Is this making it clearer or have I made it worse? ;-)
Well, true, a graph implies a discreteness that does not correlate closely to a continuous configuration space. I actually think of it as the probability of finding yourself in that volume of configuration space being influenced by “significant” amplitudes slowing from more than one other volume of configuration space, although even that is not a great explanation as it suggests a ticking of a discrete time parameter. A continuously propagating wavefront is probably a much better analogy. Or we can just go into calculus mode and consider boxes of configuration space which we then shrink down arbitrarily while taking a limit value. But sometimes it’s just easier to think “branches” ;-)
Nobody seems to think EY’s exposition is an issue, and you’re the second person who’s tried—and I can’t understand the motivation for this—to explain the underlying QM to me in vague metaphors that neither reflect the underlying theory nor present a pedagogical simplification.
But it does reflect the underlying theory (though it does take special cases and simplifies), and it does present a pedagogical simplification (because it’s a hell of a lot easier than solving huge quantum systems. Heck, it’s not even a metaphor. A DAG is blank enough—has few enough intrinsic properties—to be an incomplete model instead of a metaphor.
Does anything other than a fully quantum description of a system using only an interacting-particle hamiltonian with no externally applied fields count as a non-vague non-metaphor?

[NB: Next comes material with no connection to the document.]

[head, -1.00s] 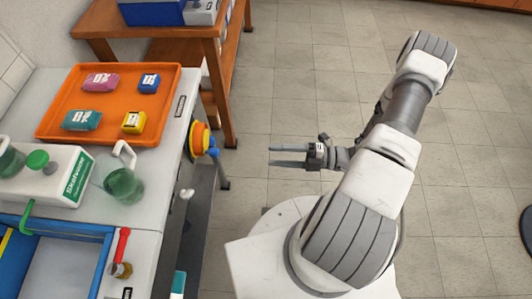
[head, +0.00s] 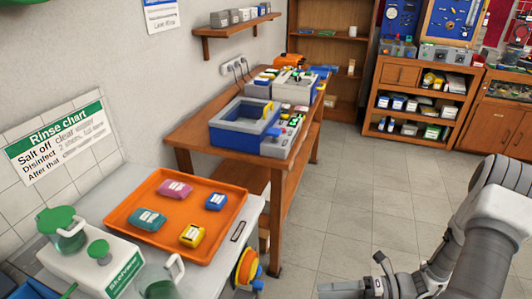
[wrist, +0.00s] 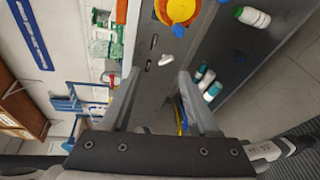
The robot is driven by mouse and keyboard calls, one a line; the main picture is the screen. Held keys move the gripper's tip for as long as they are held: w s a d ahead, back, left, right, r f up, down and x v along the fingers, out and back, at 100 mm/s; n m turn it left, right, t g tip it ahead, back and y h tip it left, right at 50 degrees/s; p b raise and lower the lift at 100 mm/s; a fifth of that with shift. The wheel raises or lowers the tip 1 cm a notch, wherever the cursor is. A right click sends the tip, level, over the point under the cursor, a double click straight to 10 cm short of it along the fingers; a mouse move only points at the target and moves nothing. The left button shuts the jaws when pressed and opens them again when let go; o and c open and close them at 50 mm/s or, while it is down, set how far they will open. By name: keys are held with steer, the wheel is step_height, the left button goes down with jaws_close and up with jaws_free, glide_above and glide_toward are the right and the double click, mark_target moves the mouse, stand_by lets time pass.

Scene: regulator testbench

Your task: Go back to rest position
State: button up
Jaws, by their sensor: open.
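My gripper (wrist: 155,100) is open in the wrist view, its two grey fingers apart with nothing between them. It faces the front of the bench, with a white knob or handle beyond the fingertips. In the head view my arm is at the lower right, and part of my gripper (head: 340,290) shows at the bottom edge. Its fingertips are cut off or too small to make out there. It is over the floor, to the right of the bench and apart from it.
An orange tray (head: 222,245) with several coloured packets stands on the bench at the left. A yellow and orange round device (head: 247,268) sticks out from the bench side. A wooden table (head: 190,130) stands behind. Tiled floor (head: 350,200) lies clear in the middle.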

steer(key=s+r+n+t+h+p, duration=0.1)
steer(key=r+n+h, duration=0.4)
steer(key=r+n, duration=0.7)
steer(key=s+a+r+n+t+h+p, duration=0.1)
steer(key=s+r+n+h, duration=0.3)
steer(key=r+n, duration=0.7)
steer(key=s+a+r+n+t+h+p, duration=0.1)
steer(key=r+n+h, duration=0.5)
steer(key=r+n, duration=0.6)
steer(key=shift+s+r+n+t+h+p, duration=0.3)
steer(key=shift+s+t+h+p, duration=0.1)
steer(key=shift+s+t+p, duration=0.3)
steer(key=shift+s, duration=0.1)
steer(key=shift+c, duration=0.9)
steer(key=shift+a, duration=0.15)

‘Handwaving’ describes vagueness. Yet, just how much vagueness qualifies as ‘handwaving’ is not well-defined!
This builds on the result of ‘joint configurations’, which is that for interference to occur, everything needs to line up. EVERYTHING. Otherwise, it’s offset in some dimension or other, and not really in the same ‘place’ at all. With that in place, this is a short step to take.
I don’t disagree? I’m making essentially an aesthetic point.
I thought I qualified how much vagueness was acceptable—there is vagueness that is pedagogically useful, and there is vagueness that is not pedagogically useful, and my accusation of handwaving is isomorphic to saying that the vagueness with Feynman paths here is not pedagogically useful.
I can’t follow this explanation at all. Too many ambiguous pronouns. But this is okay; the goal isn’t to explain it to me—I have all the training in quantum mechanics that I care to have.
“Everything needs to line up” is the key point, and it once you understand it it’s really quite simple. It just means that there is more than one way to get to the same configuration state. Think about history seeming to branch out in a tree-like way, as most people tend to imagine. But if two branching paths are not far apart (e.g. differing by just a single photon) then it is easy for then to come back together. History changes from a tree to a graph. Being a graph means that some point has two history paths (actually every point has an infinite amount of ancestry but most of it cancels out). When you more than one history path both constructive and destructive interference can take place, and destructive means that the probability of some states goes down, i.e. some final states no longer happen (you no longer see a photon appearing in some places).
Is this making it clearer or have I made it worse? ;-)
See the comments on How Many Worlds? for why introducing the graph metaphor is confusing and negatively helpful to beginners.
Well, true, a graph implies a discreteness that does not correlate closely to a continuous configuration space. I actually think of it as the probability of finding yourself in that volume of configuration space being influenced by “significant” amplitudes slowing from more than one other volume of configuration space, although even that is not a great explanation as it suggests a ticking of a discrete time parameter. A continuously propagating wavefront is probably a much better analogy. Or we can just go into calculus mode and consider boxes of configuration space which we then shrink down arbitrarily while taking a limit value. But sometimes it’s just easier to think “branches” ;-)
I’m tapping out.
Nobody seems to think EY’s exposition is an issue, and you’re the second person who’s tried—and I can’t understand the motivation for this—to explain the underlying QM to me in vague metaphors that neither reflect the underlying theory nor present a pedagogical simplification.
But it does reflect the underlying theory (though it does take special cases and simplifies), and it does present a pedagogical simplification (because it’s a hell of a lot easier than solving huge quantum systems. Heck, it’s not even a metaphor. A DAG is blank enough—has few enough intrinsic properties—to be an incomplete model instead of a metaphor.
Does anything other than a fully quantum description of a system using only an interacting-particle hamiltonian with no externally applied fields count as a non-vague non-metaphor?